Olha o nível das reações.
Por mais que na transição para o último ato a trama perca um pouco de energia, o que só valida as enxutas 1h e 20 min de projeção, Between Two Ferns: O Filme é um acerto inquestionável (e surpreendente) da Netflix. Indo muito além da excêntrica figura de Zack Galifianakis, as carismáticas Lauren Lapkus (Orange Is The New Black) e Jiavani Linayao estão ótimas em cena como as fiéis escudeiras na trupe midiática do apresentador, Scott Aukerman extrai o máximo da ‘vibe’ The Office na construção de um longa que não dependesse tanto das suas entrevistas. Um esforço que funciona. Mais do que simplesmente brincar com elementos clássicos do cinema documental e rir da reação de espanto dos seus entrevistados, a dupla de criadores tira do papel uma cativante (e improvável) história de afirmação, um ‘road-movie’ capaz de debochar do estado das coisas dentro do show biz (Will Ferrell está hilário) com leveza, simplicidade narrativa e humor inteligente. Duas palavrinhas que, nos últimos anos, não têm andado de mão dadas com tanta frequência dentro do gênero.

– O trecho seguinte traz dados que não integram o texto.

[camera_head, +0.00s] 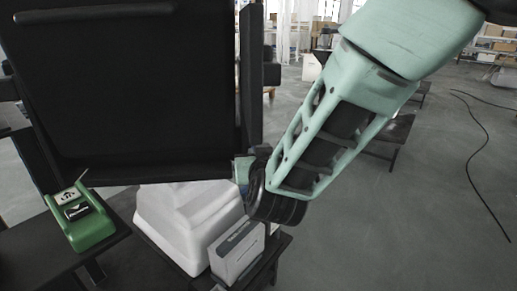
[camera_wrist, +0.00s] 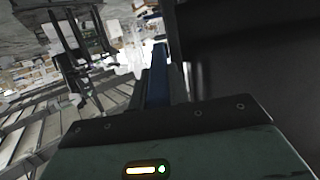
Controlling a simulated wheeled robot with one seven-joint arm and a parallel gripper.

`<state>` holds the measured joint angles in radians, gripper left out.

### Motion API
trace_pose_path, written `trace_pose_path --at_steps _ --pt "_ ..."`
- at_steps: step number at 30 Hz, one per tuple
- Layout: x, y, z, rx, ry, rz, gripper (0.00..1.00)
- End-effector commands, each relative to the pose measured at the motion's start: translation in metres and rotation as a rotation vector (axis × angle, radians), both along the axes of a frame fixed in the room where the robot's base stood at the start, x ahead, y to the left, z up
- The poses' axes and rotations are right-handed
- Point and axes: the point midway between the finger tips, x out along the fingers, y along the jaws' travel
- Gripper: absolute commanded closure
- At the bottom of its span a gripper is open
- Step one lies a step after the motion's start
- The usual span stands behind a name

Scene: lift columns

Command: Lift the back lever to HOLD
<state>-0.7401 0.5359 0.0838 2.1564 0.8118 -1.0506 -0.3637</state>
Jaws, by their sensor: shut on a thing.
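A large black panel (camera_head: 140,90) fills the upper left of the head view, with a dark bar along its lower edge. My gripper (camera_head: 241,170) is at the lower right corner of this panel, partly hidden behind my wrist. In the wrist view one blue finger (camera_wrist: 157,85) points away from the camera, beside a large dark surface (camera_wrist: 240,55). My gripper is shut on a dark part there. I cannot make out its shape or tell whether it is the back lever. No HOLD mark can be read.
A green box (camera_head: 93,230) with labels stands on a dark table (camera_head: 40,245) at left. A white stepped block (camera_head: 180,225) and a grey box (camera_head: 238,252) stand below my gripper. Open floor lies at right, with a black cable (camera_head: 472,150).

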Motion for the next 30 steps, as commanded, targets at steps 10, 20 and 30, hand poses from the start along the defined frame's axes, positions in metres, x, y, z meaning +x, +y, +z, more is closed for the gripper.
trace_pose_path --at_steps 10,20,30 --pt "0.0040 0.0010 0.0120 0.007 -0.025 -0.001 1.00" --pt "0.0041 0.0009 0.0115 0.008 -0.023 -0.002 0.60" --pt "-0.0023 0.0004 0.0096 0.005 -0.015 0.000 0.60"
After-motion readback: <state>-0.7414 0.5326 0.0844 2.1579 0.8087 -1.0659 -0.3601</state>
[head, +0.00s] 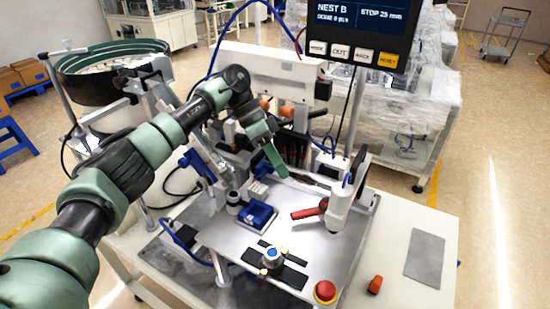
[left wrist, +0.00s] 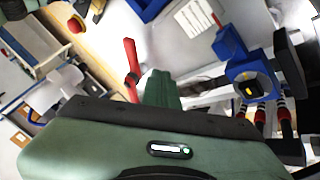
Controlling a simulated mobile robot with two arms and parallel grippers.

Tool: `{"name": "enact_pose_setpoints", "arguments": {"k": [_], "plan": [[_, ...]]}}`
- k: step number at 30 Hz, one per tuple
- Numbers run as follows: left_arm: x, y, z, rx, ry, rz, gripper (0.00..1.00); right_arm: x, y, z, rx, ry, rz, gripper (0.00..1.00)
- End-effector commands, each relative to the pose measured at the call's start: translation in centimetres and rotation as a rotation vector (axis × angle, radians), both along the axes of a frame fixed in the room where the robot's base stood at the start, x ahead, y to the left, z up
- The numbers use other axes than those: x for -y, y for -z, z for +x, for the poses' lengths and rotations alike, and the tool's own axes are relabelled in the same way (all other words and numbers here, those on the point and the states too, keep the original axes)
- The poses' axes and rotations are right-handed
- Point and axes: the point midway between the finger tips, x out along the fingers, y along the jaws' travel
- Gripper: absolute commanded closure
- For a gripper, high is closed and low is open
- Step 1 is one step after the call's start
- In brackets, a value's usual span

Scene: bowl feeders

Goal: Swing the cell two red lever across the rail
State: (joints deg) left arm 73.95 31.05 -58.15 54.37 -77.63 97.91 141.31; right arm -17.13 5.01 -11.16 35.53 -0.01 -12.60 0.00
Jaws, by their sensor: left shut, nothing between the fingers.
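The red lever (head: 306,213) juts out to the left from the foot of a white upright unit (head: 341,207) on the metal plate. In the left wrist view the red lever (left wrist: 131,60) stands just left of my fingers. My left gripper (head: 280,171) is shut and empty, pointing down above the plate, behind and left of the lever. Its closed green fingers (left wrist: 160,88) show apart from the lever in the wrist view. I cannot make out which part is the rail or a cell two label. My right gripper is not in view.
A blue block fixture (head: 258,216) and a blue-topped knob (head: 271,256) stand on the plate. A red stop button (head: 325,291) and an orange-red piece (head: 375,285) lie nearer the front. A display panel (head: 357,30) rises behind. The table's right side is mostly clear.

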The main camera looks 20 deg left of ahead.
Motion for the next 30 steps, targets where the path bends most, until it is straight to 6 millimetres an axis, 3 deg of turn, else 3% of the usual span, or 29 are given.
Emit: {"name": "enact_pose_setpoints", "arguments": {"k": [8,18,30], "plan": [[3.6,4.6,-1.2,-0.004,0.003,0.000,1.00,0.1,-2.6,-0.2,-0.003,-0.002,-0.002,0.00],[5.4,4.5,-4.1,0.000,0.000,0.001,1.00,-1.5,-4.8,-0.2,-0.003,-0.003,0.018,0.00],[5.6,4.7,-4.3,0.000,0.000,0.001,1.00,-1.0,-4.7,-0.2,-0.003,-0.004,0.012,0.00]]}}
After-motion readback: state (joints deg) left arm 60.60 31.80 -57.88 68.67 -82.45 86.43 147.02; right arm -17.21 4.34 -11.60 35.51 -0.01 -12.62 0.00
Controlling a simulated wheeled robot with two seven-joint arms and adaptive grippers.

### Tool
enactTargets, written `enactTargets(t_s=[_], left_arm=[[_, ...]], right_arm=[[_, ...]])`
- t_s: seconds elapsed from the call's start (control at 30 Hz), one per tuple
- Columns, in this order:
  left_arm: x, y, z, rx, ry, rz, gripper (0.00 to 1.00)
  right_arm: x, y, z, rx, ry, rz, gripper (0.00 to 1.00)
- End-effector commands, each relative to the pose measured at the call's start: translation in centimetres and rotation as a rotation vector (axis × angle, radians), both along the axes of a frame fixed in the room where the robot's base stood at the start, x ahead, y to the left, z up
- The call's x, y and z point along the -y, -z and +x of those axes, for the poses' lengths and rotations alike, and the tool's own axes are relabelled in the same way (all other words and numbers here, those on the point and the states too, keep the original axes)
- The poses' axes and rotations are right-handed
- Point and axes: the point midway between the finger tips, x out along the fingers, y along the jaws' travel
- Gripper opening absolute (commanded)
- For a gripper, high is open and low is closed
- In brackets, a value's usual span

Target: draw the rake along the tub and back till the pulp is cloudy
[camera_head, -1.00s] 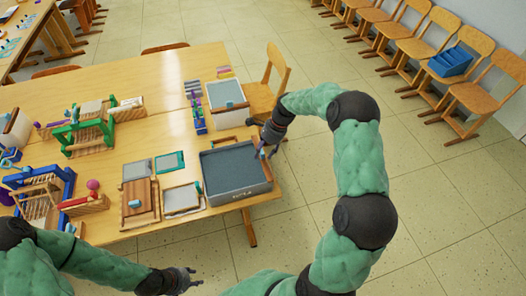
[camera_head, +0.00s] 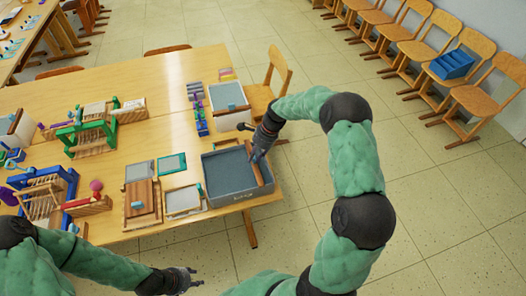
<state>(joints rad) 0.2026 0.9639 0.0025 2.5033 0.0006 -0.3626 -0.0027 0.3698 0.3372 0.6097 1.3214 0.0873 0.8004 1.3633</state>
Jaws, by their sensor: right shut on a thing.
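The tub (camera_head: 222,189) is a grey-blue box filled with grey pulp (camera_head: 225,168), at the near right corner of the table. My right gripper (camera_head: 257,157) is at the tub's right part, shut on the rake (camera_head: 265,174). The rake shows as a brown wooden bar running front to back along the tub's right side; its lower part is hidden. The pulp surface looks even grey; I cannot tell how cloudy it is. My left gripper (camera_head: 192,279) is open and empty, low in front of the table, away from the tub.
Left of the tub lie a framed screen (camera_head: 183,201), a green-edged frame (camera_head: 171,164) and a wooden press board (camera_head: 142,203). A white tub (camera_head: 228,104) and paint bottles (camera_head: 200,118) stand behind. A chair (camera_head: 270,75) is beyond the table's right edge.

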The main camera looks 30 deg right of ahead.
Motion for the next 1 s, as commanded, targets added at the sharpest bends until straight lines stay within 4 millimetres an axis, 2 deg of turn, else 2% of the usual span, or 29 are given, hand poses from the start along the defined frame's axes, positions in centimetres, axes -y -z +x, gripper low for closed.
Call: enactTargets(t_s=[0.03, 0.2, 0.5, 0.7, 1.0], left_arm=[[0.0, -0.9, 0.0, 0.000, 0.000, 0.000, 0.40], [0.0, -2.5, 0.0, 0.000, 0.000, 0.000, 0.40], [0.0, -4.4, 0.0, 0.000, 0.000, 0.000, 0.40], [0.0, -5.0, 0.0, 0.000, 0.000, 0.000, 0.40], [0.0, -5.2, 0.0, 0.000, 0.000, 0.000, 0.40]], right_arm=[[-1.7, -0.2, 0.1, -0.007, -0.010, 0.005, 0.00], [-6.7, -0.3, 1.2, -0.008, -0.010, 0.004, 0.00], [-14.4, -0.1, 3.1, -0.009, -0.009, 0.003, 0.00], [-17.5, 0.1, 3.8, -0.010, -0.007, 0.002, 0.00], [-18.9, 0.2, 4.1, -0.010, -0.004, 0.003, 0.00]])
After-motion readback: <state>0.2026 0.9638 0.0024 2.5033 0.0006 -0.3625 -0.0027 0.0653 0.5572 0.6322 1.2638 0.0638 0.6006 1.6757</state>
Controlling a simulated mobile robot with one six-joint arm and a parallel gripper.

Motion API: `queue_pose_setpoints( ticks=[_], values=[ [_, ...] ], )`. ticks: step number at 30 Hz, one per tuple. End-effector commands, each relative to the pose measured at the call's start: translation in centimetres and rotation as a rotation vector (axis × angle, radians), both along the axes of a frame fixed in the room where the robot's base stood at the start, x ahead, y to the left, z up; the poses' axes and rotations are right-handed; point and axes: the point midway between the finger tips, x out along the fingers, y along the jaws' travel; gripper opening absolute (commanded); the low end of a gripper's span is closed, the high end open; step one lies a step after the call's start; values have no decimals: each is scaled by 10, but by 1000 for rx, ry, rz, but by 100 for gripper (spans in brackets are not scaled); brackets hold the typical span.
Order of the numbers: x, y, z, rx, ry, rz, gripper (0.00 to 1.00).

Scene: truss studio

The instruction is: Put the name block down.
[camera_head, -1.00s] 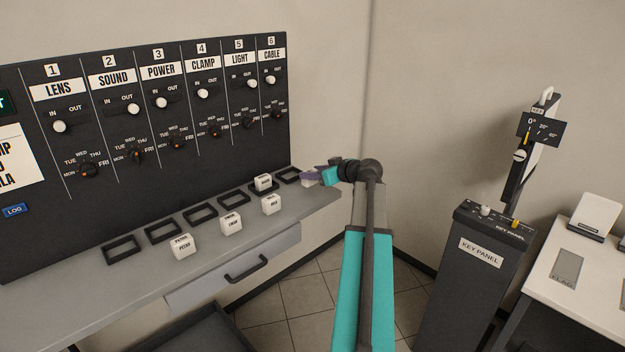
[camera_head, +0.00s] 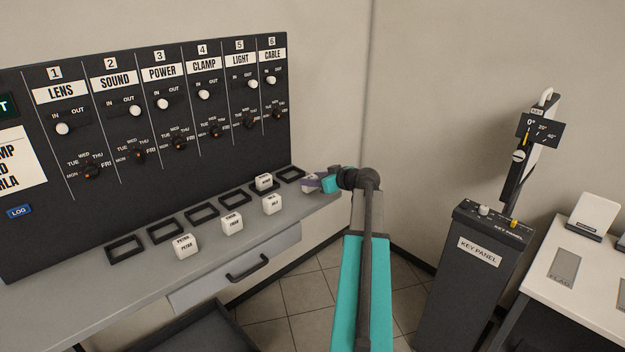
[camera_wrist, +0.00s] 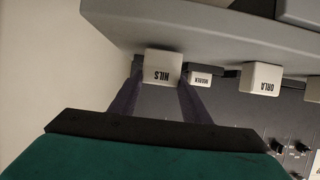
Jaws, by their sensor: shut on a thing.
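The white name block reading NILS (camera_wrist: 162,67) is between the fingers of my gripper (camera_wrist: 158,95) in the wrist view. In the head view my gripper (camera_head: 318,184) is at the right end of the grey ledge (camera_head: 225,251), just right of the last black frame (camera_head: 291,175). The held block (camera_head: 307,187) shows there only partly, behind the purple fingers. It is close to the ledge; whether it touches is unclear.
A white block (camera_head: 264,182) sits in the fifth frame. Loose blocks stand along the ledge's front, the nearest one (camera_head: 272,204) left of my gripper. The other frames look empty. The black panel (camera_head: 150,110) rises behind the ledge.

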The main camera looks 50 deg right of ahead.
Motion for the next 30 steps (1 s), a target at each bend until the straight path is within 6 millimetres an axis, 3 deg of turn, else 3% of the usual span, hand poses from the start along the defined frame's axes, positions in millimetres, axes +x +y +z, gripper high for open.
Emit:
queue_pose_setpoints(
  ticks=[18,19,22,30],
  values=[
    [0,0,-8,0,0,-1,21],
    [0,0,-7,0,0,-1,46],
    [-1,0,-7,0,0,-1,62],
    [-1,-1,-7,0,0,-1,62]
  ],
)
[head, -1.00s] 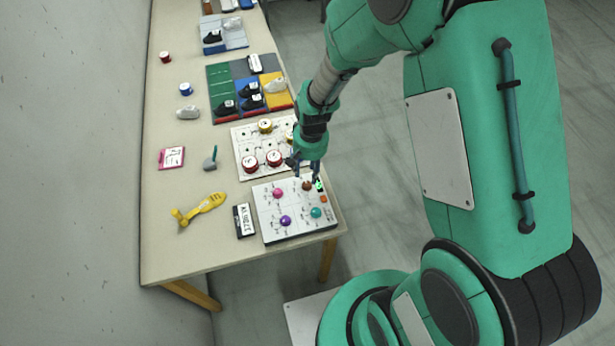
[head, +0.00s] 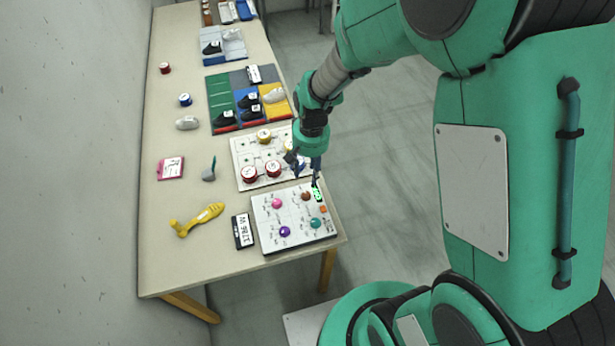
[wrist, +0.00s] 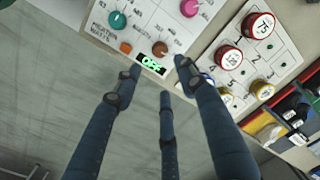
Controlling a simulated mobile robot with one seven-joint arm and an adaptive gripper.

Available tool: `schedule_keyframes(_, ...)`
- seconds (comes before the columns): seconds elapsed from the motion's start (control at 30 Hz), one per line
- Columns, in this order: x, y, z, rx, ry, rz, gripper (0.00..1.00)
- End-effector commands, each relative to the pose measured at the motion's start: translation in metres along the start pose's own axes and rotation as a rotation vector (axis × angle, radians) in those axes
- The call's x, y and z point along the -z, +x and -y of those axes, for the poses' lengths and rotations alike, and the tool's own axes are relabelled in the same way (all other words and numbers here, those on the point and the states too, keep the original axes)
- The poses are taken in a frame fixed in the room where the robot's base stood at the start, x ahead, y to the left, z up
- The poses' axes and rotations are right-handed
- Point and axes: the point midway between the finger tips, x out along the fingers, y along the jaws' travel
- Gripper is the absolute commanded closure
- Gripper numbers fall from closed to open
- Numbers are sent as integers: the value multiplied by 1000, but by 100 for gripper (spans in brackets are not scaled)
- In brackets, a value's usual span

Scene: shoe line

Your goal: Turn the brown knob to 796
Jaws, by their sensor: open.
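The brown knob (head: 305,196) sits at the back right of the white panel (head: 268,219), near the table's edge. It also shows in the wrist view (wrist: 160,48), uncovered. A small green lit display (wrist: 151,64) is beside it; it seems to read "OFF", though the characters are small. The display shows in the head view too (head: 317,194). My gripper (head: 308,175) is open and empty, just behind and above the knob, apart from it. In the wrist view its three fingers (wrist: 158,78) are spread, with the knob beyond the tips.
Pink (head: 277,203), purple (head: 285,231) and teal (head: 315,223) knobs and an orange button (head: 323,209) share the panel. A white board (head: 257,179) with red and yellow round pieces lies right behind it. A yellow tool (head: 197,219) lies to the left.

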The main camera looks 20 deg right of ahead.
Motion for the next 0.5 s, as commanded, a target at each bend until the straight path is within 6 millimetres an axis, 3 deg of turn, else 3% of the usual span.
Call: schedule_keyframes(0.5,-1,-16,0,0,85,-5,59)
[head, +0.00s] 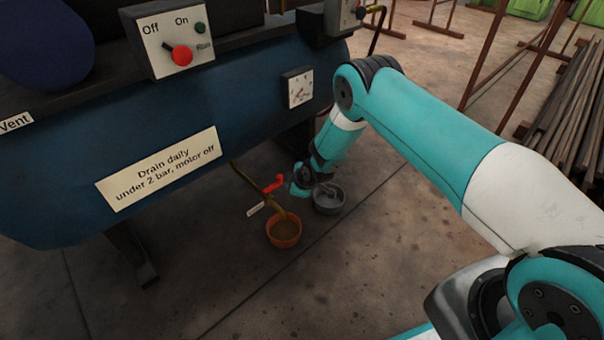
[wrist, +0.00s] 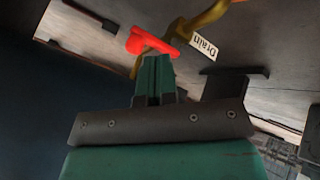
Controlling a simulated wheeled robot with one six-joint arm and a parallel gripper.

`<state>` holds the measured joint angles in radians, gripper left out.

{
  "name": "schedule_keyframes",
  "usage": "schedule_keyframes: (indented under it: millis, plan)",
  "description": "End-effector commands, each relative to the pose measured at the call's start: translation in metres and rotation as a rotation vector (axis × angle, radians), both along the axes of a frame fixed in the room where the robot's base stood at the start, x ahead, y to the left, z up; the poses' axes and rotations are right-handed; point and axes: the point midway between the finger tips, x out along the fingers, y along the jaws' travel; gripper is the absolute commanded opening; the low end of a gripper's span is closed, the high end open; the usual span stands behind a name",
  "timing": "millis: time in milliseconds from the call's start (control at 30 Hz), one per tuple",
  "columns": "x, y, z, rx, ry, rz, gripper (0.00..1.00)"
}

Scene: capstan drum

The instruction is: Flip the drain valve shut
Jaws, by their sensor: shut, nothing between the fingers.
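The drain valve's red lever (head: 273,184) is on a thin brass pipe (head: 244,175) under the blue tank; in the head view it looks set across the pipe. In the wrist view the red lever (wrist: 150,43) lies just beyond my fingertips. My gripper (wrist: 157,62) is shut and empty, its tips right at the lever; I cannot tell whether they touch. In the head view my gripper (head: 290,186) is just right of the lever. A "Drain" tag (wrist: 204,47) hangs by the pipe; the tag also shows in the head view (head: 255,209).
An orange bowl (head: 284,240) with brownish contents stands below the pipe end. The blue tank (head: 75,165) is above left, with a control box (head: 168,50) and gauge (head: 298,88). Floor in front is clear.

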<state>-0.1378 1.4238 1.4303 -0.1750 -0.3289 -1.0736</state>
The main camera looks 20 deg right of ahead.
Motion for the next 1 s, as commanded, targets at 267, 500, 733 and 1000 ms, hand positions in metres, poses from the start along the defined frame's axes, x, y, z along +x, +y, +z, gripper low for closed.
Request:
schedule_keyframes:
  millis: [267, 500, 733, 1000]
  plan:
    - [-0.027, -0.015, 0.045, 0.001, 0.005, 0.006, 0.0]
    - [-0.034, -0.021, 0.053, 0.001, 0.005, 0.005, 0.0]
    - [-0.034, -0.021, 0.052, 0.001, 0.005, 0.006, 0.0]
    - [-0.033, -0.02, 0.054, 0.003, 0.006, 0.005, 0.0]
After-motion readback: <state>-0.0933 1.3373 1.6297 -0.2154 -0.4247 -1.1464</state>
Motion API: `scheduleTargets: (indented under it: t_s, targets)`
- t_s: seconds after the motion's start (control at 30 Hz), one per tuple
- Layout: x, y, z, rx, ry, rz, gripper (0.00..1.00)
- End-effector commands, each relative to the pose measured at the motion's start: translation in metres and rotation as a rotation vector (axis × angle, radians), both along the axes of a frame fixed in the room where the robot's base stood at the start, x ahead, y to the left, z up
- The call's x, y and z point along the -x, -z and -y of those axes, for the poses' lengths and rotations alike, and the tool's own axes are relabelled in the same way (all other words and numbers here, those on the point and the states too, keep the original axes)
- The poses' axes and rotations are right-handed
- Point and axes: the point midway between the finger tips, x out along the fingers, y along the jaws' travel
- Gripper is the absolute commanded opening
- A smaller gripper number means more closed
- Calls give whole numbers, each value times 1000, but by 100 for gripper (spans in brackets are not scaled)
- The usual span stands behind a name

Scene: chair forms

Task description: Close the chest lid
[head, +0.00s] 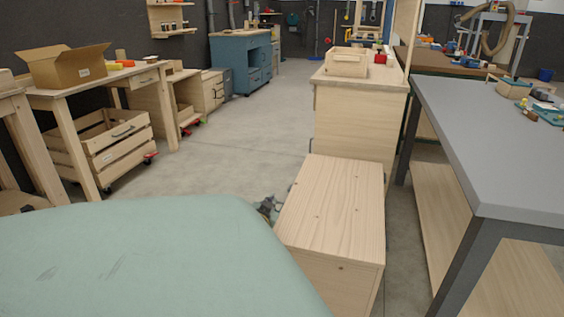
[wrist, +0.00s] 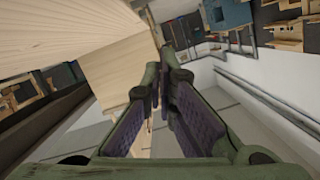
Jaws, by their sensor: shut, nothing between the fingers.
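The chest (head: 325,285) is a pale wooden box on the floor in the lower middle of the head view. Its lid (head: 335,205) is a flat plank top that lies level on the box, with no gap visible at the front edge. My gripper (head: 268,208) shows only as a small dark part at the chest's left side, mostly hidden by the green shape of my arm. In the wrist view my gripper (wrist: 160,82) has its fingers together and empty. Pale wood (wrist: 90,35) fills the upper left there, close to the fingers; I cannot tell if they touch.
A wooden cabinet (head: 355,125) stands directly behind the chest, with a small wooden box (head: 347,62) on top. A grey-topped workbench (head: 490,140) is close on the right. A slatted crate (head: 105,145) sits under the left bench. The middle floor (head: 235,145) is clear.

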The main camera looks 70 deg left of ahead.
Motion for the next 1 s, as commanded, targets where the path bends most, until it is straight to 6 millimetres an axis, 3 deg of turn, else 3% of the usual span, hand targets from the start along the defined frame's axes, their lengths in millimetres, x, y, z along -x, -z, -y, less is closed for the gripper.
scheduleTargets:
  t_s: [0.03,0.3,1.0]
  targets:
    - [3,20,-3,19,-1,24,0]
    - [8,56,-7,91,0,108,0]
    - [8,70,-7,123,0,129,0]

OBS: Existe uma engraçadíssima sequência pós-crédito.

2 comentários:

Alexandre Figueiredo disse...

As entrevistas são muito curtas, deveria ser mais longa.

thicarvalho disse...

Tem razão Alexandre. Poderiam sim ser maiores. Mas acho que casou melhor com a proposta do filme. São mais curtas, mas tem pelo menos dez participações muito especiais. Acho que compensou. Valeu pela visita.